--- Start of DATA SUPPLIED ---
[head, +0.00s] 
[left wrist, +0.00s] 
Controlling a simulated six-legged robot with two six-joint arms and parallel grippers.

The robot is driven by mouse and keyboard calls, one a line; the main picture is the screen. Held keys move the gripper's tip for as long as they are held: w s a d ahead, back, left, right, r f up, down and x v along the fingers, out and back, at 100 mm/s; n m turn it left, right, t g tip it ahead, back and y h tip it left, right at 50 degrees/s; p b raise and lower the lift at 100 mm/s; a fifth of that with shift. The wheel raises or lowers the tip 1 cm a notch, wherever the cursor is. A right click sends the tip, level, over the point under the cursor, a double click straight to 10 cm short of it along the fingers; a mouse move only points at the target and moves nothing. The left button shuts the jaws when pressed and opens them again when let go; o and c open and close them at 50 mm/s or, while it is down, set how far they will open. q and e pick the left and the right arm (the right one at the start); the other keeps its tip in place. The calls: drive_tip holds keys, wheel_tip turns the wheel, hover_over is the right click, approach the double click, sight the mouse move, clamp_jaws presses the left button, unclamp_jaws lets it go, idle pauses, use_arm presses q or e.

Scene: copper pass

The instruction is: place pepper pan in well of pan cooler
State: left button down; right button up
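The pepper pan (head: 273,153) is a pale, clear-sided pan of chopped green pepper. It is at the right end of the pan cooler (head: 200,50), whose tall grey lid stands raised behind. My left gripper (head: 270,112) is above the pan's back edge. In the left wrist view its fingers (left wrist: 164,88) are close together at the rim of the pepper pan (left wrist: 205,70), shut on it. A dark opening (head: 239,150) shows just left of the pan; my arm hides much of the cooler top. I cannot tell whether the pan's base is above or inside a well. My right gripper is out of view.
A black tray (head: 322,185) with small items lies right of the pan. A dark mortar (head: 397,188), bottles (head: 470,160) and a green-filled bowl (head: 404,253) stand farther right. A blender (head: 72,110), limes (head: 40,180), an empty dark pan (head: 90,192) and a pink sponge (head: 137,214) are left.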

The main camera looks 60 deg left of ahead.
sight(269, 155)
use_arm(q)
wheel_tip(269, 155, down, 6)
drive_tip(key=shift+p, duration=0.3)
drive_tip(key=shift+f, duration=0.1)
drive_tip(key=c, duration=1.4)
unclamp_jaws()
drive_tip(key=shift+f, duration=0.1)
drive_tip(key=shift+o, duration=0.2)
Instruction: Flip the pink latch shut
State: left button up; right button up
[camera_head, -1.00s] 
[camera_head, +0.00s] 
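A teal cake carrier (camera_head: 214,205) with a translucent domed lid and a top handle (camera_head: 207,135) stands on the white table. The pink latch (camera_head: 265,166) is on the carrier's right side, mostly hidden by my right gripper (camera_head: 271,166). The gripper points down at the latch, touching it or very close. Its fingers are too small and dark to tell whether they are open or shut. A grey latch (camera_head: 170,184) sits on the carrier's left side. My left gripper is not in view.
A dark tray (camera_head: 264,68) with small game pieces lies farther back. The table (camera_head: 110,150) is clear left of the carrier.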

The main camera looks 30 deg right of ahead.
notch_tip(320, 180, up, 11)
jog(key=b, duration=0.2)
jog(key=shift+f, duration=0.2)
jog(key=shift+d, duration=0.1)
--- End of DATA SUPPLIED ---
WHAT IS BEING ASKED:
Word for word, write out all of the data above.

SOLVED PROBLEM:
[head, +0.00s] 
[left wrist, +0.00s] 
Controlling a simulated six-legged robot with two six-joint arms and parallel grippers.

The robot is driven by mouse and keyboard calls, one a line; the main picture is the screen. Held keys move the gripper's tip for as long as they are held: w s a d ahead, back, left, right, r f up, down and x v along the fingers, out and back, at 100 mm/s; n m turn it left, right, t g tip it ahead, back and y h tip it left, right at 50 degrees/s; p b raise and lower the lift at 100 mm/s; a fifth of that with shift. The wheel raises or lowers the tip 1 cm a notch, wherever the cursor is. A right click sends the tip, level, over the point under the cursor, a double click straight to 10 cm short of it along the fingers; a mouse move only points at the target and moves nothing. The left button shuts the jaws when pressed and opens them again when let go; o and c open and close them at 50 mm/s or, while it is down, set how far they will open. q and e pick the left and the right arm (the right one at the start); the other keeps its tip in place. The calls: drive_tip holds keys, wheel_tip turns the wheel, hover_over is the right click, approach the double click, sight the mouse move, clamp_jaws presses the left button, unclamp_jaws lets it go, idle pauses, use_arm presses q or e.

Scene: copper pass

The instruction is: place pepper pan in well of pan cooler
State: left button down; right button up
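The pepper pan (head: 273,153) is a pale, clear-sided pan of chopped green pepper. It is at the right end of the pan cooler (head: 200,50), whose tall grey lid stands raised behind. My left gripper (head: 270,112) is above the pan's back edge. In the left wrist view its fingers (left wrist: 164,88) are close together at the rim of the pepper pan (left wrist: 205,70), shut on it. A dark opening (head: 239,150) shows just left of the pan; my arm hides much of the cooler top. I cannot tell whether the pan's base is above or inside a well. My right gripper is out of view.
A black tray (head: 322,185) with small items lies right of the pan. A dark mortar (head: 397,188), bottles (head: 470,160) and a green-filled bowl (head: 404,253) stand farther right. A blender (head: 72,110), limes (head: 40,180), an empty dark pan (head: 90,192) and a pink sponge (head: 137,214) are left.

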The main camera looks 60 deg left of ahead.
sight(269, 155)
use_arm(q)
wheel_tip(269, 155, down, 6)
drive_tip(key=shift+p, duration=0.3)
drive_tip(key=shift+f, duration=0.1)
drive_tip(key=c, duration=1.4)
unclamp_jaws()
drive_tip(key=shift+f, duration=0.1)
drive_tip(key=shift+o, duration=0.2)
Instruction: Flip the pink latch shut
State: left button up; right button up
[camera_head, -1.00s] 
[camera_head, +0.00s] 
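A teal cake carrier (camera_head: 214,205) with a translucent domed lid and a top handle (camera_head: 207,135) stands on the white table. The pink latch (camera_head: 265,166) is on the carrier's right side, mostly hidden by my right gripper (camera_head: 271,166). The gripper points down at the latch, touching it or very close. Its fingers are too small and dark to tell whether they are open or shut. A grey latch (camera_head: 170,184) sits on the carrier's left side. My left gripper is not in view.
A dark tray (camera_head: 264,68) with small game pieces lies farther back. The table (camera_head: 110,150) is clear left of the carrier.

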The main camera looks 30 deg right of ahead.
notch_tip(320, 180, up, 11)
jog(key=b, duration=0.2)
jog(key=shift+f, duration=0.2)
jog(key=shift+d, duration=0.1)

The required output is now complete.